OBJECTIVE - Determine how many lines of this material contain "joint". Give only the number.
+++ SOURCE EXCERPT
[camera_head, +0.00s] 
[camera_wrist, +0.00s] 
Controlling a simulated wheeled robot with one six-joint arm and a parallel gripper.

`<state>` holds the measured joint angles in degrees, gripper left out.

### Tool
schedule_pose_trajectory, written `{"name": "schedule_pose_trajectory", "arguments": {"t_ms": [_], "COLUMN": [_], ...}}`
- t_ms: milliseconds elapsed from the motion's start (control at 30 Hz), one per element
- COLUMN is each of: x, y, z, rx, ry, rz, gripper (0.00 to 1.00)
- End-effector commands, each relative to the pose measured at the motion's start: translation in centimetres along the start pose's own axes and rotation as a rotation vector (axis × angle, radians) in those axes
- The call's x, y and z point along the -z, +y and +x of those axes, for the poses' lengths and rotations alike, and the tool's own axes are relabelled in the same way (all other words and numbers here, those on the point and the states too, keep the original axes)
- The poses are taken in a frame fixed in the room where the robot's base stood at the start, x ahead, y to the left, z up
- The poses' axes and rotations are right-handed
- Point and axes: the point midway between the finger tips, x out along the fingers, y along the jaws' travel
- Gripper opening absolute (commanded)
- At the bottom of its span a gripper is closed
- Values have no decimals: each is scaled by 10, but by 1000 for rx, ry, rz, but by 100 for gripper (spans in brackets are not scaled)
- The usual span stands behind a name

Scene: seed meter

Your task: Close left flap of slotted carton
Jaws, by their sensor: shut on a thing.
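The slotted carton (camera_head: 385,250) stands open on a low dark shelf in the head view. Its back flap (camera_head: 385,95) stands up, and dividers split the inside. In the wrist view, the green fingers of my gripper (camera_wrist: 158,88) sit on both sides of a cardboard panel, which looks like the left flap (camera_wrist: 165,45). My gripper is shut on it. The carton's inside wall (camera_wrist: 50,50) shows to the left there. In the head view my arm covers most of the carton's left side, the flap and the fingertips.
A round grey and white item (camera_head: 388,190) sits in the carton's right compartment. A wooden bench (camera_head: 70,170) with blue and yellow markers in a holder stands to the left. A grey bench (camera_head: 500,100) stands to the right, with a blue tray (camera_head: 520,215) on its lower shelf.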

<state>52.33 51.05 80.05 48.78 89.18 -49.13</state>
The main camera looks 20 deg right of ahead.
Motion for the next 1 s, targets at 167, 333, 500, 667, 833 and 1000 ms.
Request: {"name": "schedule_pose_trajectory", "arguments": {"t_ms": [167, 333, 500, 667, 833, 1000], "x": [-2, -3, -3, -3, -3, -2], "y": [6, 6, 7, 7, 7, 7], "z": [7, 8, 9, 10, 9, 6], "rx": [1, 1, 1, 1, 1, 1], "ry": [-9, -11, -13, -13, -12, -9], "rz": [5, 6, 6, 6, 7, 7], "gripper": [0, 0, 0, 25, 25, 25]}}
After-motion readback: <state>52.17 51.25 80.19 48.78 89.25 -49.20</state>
++++++
OUTPUT OF THE TASK - 2